━━━━━ Exercise inputs ━━━━━

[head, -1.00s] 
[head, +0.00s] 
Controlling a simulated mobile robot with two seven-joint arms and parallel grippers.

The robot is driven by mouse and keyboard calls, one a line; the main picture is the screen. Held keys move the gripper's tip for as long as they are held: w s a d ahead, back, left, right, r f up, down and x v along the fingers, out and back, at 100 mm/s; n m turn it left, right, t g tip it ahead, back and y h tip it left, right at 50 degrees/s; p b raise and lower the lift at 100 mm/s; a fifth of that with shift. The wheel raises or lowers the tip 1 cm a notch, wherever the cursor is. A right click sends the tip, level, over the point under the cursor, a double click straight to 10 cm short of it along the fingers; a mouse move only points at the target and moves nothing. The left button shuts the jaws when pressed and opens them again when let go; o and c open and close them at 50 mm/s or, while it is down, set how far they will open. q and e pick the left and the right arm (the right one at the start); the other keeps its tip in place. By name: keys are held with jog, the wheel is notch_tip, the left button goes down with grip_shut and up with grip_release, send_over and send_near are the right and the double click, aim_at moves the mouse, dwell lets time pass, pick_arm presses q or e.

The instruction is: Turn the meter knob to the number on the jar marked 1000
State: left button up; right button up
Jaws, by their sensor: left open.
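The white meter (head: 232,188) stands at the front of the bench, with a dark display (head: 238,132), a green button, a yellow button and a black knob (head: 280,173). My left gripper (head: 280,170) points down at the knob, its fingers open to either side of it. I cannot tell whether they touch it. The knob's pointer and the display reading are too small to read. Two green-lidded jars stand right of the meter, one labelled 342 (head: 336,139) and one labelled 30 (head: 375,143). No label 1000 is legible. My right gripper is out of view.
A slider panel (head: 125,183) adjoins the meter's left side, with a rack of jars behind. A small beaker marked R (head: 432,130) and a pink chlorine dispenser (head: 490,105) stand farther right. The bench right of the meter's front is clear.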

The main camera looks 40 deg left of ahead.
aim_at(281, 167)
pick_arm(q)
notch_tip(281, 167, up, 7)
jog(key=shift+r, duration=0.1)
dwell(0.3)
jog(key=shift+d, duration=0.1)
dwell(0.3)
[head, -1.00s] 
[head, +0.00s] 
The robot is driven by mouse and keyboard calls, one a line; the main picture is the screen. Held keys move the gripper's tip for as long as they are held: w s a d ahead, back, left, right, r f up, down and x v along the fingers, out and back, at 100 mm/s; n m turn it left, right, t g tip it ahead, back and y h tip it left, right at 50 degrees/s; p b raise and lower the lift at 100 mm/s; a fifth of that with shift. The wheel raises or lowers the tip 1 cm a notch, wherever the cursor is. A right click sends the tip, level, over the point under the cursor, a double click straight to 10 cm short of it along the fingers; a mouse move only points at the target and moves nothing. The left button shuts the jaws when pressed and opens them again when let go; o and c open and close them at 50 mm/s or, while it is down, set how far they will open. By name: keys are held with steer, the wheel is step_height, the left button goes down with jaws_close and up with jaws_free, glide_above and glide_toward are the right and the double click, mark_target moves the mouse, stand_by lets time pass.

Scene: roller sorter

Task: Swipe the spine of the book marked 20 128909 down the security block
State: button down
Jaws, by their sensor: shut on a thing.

━━━━━

Exercise task – Lines that hold "State" are the ones to copy; find all of them.

Result –
State: left button up; right button up
State: button down

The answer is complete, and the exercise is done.